====== Exercise data
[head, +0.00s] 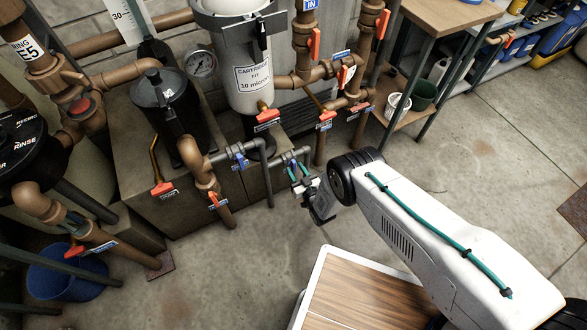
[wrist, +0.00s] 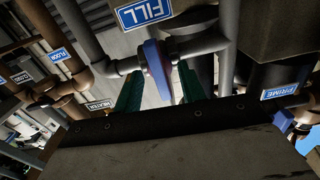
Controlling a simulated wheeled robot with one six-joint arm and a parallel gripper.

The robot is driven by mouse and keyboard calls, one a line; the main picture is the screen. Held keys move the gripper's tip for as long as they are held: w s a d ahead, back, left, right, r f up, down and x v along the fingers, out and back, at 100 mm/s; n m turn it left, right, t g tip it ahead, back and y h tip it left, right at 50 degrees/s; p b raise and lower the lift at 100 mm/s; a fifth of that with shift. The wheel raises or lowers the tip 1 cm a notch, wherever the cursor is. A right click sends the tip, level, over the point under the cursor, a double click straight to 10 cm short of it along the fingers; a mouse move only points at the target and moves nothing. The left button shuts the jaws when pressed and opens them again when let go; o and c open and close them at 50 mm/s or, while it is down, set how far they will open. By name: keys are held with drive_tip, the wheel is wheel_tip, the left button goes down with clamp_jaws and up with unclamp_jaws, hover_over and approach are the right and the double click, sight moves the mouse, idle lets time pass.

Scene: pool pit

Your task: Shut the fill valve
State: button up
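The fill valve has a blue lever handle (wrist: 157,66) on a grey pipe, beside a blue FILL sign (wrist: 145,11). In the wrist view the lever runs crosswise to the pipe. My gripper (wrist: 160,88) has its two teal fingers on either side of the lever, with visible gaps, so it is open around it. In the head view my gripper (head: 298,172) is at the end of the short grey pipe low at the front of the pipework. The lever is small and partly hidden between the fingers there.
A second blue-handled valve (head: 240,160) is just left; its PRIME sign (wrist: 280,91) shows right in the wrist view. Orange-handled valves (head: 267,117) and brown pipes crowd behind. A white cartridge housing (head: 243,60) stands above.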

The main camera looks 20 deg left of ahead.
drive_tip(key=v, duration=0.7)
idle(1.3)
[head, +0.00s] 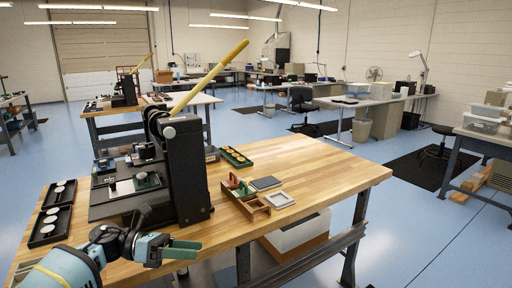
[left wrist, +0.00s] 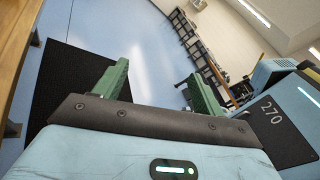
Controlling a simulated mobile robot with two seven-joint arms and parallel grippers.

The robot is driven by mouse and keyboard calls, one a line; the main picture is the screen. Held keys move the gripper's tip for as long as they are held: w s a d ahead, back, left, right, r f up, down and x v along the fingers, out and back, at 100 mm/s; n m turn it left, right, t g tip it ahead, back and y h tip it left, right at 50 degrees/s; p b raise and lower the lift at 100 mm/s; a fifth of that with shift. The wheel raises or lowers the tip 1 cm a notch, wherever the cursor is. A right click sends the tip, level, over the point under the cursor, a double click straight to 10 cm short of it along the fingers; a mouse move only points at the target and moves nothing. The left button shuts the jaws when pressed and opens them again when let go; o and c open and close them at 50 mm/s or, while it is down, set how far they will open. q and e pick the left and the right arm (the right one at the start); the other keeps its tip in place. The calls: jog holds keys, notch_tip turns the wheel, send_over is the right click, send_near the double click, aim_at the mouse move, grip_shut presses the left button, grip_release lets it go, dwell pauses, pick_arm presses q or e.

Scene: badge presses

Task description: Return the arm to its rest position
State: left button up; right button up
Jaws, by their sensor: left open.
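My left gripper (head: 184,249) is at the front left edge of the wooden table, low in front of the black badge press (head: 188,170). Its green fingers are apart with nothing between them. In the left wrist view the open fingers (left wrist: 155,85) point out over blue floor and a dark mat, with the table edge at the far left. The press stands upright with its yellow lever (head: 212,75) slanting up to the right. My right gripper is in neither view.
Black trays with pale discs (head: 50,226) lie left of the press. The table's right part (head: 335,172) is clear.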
============
From the listing above, copy every line that holds the string "joint".

The response:
Controlling a simulated wheeled robot with one six-joint arm and a parallel gripper.
Controlling a simulated mobile robot with two seven-joint arms and parallel grippers.

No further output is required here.